+++ MATERIAL PROVIDED +++

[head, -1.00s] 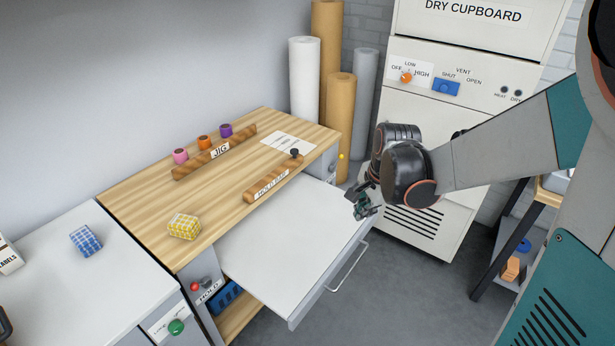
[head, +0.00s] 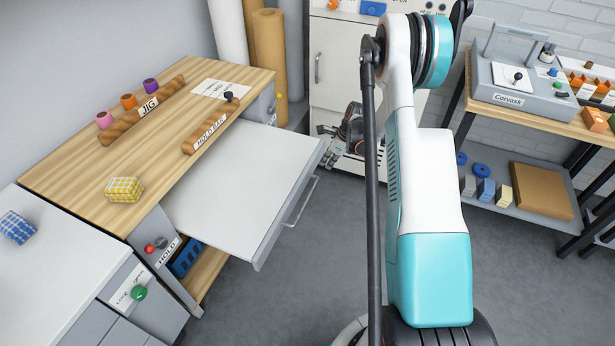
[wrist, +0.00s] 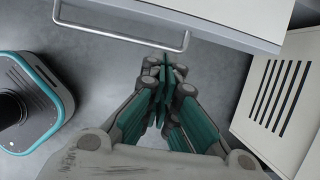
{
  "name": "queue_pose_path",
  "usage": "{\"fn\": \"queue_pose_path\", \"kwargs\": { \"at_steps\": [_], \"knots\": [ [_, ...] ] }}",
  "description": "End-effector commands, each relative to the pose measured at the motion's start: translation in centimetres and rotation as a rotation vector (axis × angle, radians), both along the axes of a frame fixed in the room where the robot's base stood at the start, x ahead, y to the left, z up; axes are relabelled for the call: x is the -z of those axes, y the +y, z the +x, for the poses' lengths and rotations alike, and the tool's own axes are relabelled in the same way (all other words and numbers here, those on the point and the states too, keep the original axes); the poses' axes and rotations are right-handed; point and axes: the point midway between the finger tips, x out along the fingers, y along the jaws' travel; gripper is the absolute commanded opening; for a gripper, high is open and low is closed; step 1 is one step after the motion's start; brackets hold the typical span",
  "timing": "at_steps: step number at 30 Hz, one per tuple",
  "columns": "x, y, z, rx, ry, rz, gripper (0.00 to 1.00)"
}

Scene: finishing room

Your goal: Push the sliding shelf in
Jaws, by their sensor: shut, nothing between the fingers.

+++

**INSTRUCTION**
Repeat the material above verbatim. Leave the pictures behind.

**RESULT OF THE EXERCISE**
[head, -1.00s] 
[head, +0.00s] 
[wrist, +0.00s] 
{
  "name": "queue_pose_path",
  "usage": "{\"fn\": \"queue_pose_path\", \"kwargs\": { \"at_steps\": [_], \"knots\": [ [_, ...] ] }}",
  "description": "End-effector commands, each relative to the pose measured at the motion's start: translation in centimetres and rotation as a rotation vector (axis × angle, radians), both along the axes of a frame fixed in the room where the robot's base stood at the start, x ahead, y to the left, z up; axes are relabelled for the call: x is the -z of those axes, y the +y, z the +x, for the poses' lengths and rotations alike, and the tool's own axes are relabelled in the same way (all other words and numbers here, those on the point and the states too, keep the original axes); the poses' axes and rotations are right-handed; point and axes: the point midway between the finger tips, x out along the fingers, y along the jaws' travel; gripper is the absolute commanded opening; for a gripper, high is open and low is closed; step 1 is one step after the motion's start; brackets hold the typical span",
  "timing": "at_steps: step number at 30 Hz, one per tuple",
  "columns": "x, y, z, rx, ry, rz, gripper (0.00 to 1.00)"
}

Scene: finishing room

Your goal: Push the sliding shelf in
Jaws, by their sensor: shut, nothing between the fingers.

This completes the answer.